Collected material
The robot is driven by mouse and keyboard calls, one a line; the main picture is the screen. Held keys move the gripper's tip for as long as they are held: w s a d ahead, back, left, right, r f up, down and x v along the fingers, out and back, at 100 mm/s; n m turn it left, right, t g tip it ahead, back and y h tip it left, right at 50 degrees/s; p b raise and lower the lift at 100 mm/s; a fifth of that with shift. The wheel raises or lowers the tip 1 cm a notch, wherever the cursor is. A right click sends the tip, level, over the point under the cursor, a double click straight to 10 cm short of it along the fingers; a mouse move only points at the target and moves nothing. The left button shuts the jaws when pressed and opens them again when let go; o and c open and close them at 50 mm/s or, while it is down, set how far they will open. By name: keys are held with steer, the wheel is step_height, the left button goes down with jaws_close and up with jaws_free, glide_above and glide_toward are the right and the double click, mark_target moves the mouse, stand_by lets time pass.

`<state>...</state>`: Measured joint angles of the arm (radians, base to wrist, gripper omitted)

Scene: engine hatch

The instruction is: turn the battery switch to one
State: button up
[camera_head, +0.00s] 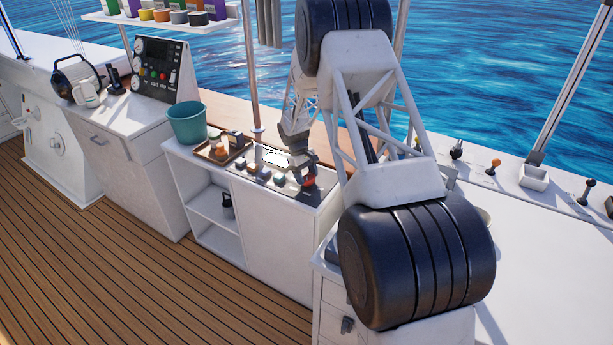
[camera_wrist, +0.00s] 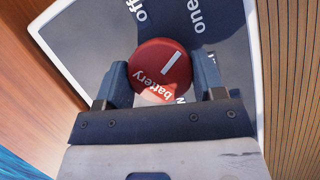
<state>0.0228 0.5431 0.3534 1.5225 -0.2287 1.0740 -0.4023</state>
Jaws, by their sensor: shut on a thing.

Stated problem
Exactly and only the lines from the one containing "<state>0.0228 0.5431 0.3534" through the end of the material are to be reproduced, both ends included.

Written response
<state>0.0228 0.5431 0.3534 1.5225 -0.2287 1.0740 -0.4023</state>
Jaws, by their sensor: shut on a thing.

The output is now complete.